Process the signal to return mel-frequency cepstral coefficient (MFCC) features.

process(signal) -> features

Parameters:
signal Input signal – instance of LLSignal class
save_sad_marks()

Save SAD marks to a file.

save_sad_marks(filename)

Parameters:
filename
: string
Name of output file

pyslgr.FeatPipe module

class pyslgr.FeatPipe.FeatPipe(config, featClass, sadClass)

Bases: object

Implementation of a full fatures extraction pipeline.


config : a dictionary of config parameters with two main keys ‘pipe_config’, ‘sad_config’.
config[‘pipe_config’] has keys:

accel_spread int
delta_spread int
delta2point True/False
do_accel True/False
do_delta True/False
do_rasta True/False
do_feat_norm True/False
do_sdc True/False
outfeat string to pass to set_outfeat
feat_config dictionary to pass directly into LLFeatures object
sdc_params a tuple to pass to sdc – typically (3,7)

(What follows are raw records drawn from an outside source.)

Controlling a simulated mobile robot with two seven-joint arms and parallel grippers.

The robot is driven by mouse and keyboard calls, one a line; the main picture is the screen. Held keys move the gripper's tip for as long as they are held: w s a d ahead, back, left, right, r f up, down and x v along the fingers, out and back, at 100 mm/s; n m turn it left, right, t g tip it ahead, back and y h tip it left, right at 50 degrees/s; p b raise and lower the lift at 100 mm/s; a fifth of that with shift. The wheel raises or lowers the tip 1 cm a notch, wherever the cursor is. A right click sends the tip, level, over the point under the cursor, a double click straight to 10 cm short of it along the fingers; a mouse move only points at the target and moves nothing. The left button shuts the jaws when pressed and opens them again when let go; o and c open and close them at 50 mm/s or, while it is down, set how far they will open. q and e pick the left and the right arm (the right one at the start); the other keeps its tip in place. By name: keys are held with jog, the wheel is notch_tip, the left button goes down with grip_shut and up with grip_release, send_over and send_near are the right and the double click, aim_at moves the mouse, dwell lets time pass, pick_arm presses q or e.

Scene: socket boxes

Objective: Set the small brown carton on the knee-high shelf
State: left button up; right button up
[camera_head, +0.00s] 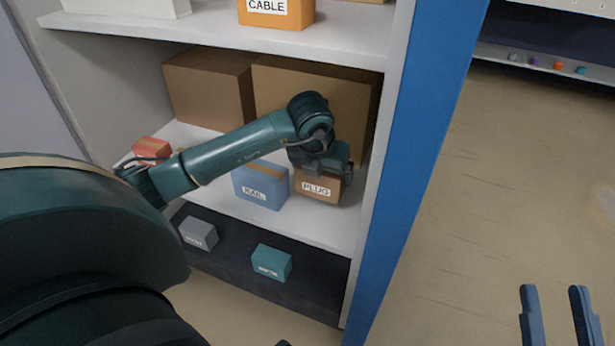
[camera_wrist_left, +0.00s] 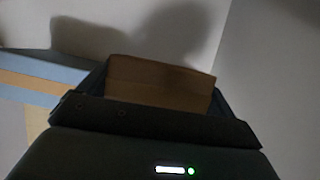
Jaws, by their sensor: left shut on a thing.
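The small brown carton (camera_head: 317,188), labelled PLUG, is at the right end of the white middle shelf (camera_head: 300,225). My left gripper (camera_head: 322,168) reaches in from above and is shut on it. In the left wrist view the carton's brown face (camera_wrist_left: 160,84) shows between the fingers, with the shelf surface around it. The carton looks upright and at shelf level; I cannot tell for sure whether its base touches. My right gripper (camera_head: 558,318) is open and empty at the lower right, over the floor.
A blue box (camera_head: 262,186) labelled RAIL stands just left of the carton. A red box (camera_head: 151,150) is further left. Large brown boxes (camera_head: 208,88) fill the back. Grey (camera_head: 198,232) and teal (camera_head: 271,262) boxes are below. The blue upright (camera_head: 425,130) bounds the right.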

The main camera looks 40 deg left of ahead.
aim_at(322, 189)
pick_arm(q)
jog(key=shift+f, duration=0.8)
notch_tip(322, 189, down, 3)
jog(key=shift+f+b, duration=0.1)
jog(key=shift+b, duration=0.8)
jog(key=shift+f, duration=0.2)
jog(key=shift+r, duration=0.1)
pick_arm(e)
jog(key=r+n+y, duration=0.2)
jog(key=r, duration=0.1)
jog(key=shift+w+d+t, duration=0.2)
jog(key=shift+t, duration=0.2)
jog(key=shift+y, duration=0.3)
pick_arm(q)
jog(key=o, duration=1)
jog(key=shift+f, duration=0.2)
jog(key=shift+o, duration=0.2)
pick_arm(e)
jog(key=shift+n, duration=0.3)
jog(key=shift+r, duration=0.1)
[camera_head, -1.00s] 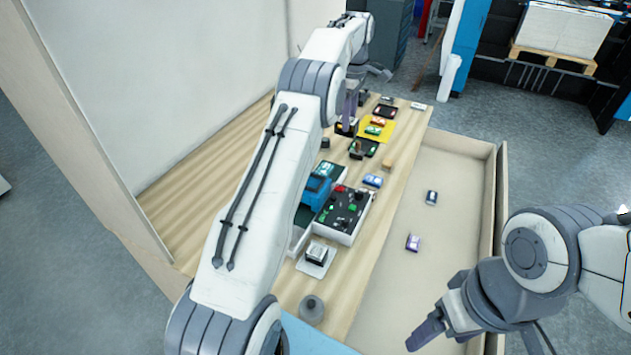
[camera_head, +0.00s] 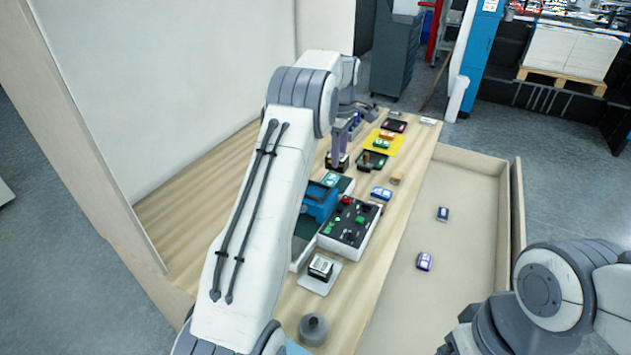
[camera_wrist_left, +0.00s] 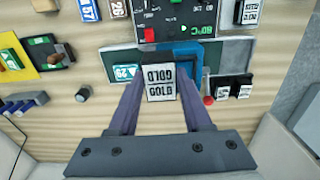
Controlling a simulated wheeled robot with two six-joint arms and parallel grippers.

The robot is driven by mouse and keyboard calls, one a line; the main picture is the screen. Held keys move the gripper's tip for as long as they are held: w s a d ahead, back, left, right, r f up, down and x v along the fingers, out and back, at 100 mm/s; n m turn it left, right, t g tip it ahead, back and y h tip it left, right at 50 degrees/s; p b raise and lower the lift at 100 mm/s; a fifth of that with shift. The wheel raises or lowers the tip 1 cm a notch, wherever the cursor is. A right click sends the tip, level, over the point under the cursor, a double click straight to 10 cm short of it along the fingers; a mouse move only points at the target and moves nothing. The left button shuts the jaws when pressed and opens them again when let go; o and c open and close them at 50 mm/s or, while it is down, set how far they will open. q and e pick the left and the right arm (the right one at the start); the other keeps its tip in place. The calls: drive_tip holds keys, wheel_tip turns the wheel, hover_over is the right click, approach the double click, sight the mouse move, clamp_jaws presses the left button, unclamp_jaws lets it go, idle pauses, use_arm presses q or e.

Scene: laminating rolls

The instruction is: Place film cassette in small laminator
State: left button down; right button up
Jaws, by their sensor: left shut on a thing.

config[‘sad_config’] is passed directly to the sadClass

featClass : an LLFeatures compatible class
sadClass : a class with constructor sadClass(config) and method sadClass.process(LLSignal x, LLFeatures f)
process(x)
Extract features
x Input signal

Returns a feature object

pyslgr.iVector module

class pyslgr.iVector.iVector(config)

Bases: object

iVector extractor


config : a dictionary of config parameters

tv_matrix filename for total variability matrix – raw floats
ubm_model UBM model file

process(f)

f : LLFeatures object, input features

returns an ivector (factors with no scaling or transformation)

pyslgr.GSV module

class pyslgr.GSV.GSV

Bases: object

GSV(config)

config dictionary or JSON string with config parameters
process()

Process input features ‘f’ and produce a GSV expansion

f LLFeatures input

pyslgr.sad module

class pyslgr.sad.XtalkSAD(config)

Bases: object

Perform energy-based speech activity detection using Xtalk
config : a dictionary of config parameters to pass to xtalk
‘abs_min_energy’, ‘thresh’, ‘med_len’ (optional)
process(x, f)

pyslgr.Scores module

class pyslgr.Scores.Scores(f_scores, s, u_score)

Expects frame scores and scores (f_scores and s respectively) as Python lists. Argument u_score represents an ubm score as a float type.